- _TASK_: Write out again exactly the lines from the one containing "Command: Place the" through the one containing "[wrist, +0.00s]", both included, and omit the pictures.

- _SOURCE EXCERPT_:
—————

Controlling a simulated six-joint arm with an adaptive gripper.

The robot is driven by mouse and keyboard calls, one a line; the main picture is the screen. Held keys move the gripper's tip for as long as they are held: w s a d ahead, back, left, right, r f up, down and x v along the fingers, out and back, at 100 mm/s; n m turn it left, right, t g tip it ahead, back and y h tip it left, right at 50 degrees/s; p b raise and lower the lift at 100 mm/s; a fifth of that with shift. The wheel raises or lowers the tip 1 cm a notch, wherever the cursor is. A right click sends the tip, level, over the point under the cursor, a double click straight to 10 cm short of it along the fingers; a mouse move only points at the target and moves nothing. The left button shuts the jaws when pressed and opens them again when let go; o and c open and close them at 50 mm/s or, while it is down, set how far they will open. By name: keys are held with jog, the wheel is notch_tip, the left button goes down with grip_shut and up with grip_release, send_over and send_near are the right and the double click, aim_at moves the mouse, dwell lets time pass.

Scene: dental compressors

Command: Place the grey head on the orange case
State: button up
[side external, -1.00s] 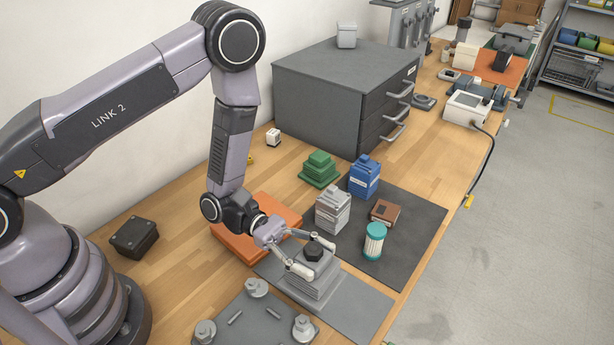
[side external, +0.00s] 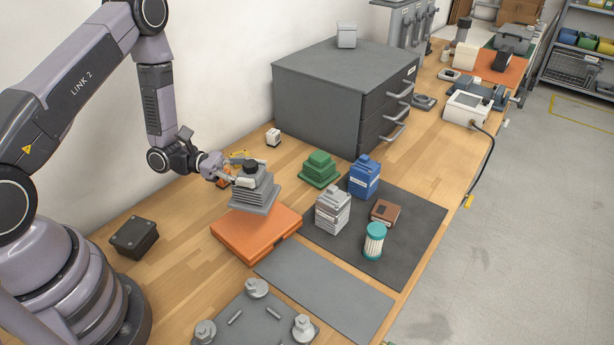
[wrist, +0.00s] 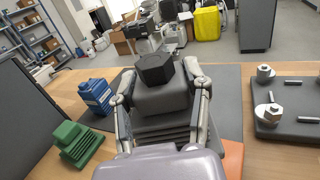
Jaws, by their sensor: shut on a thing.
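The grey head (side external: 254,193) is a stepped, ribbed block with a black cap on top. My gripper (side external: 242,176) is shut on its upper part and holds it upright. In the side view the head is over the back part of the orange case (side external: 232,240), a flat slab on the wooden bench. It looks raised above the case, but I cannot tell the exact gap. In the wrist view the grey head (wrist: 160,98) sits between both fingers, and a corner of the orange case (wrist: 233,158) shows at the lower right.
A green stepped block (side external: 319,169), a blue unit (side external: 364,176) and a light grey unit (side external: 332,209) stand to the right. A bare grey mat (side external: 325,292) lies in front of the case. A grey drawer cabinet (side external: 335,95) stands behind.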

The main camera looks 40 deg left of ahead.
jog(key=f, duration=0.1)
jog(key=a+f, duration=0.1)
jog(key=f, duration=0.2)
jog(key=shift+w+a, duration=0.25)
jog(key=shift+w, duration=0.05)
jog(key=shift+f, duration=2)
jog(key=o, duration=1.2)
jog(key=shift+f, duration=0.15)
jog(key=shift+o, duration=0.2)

—————

- _ANSWER BELOW_:
Command: Place the grey head on the orange case
State: button up
[side external, -1.00s] 
[side external, +0.00s] 
[wrist, +0.00s] 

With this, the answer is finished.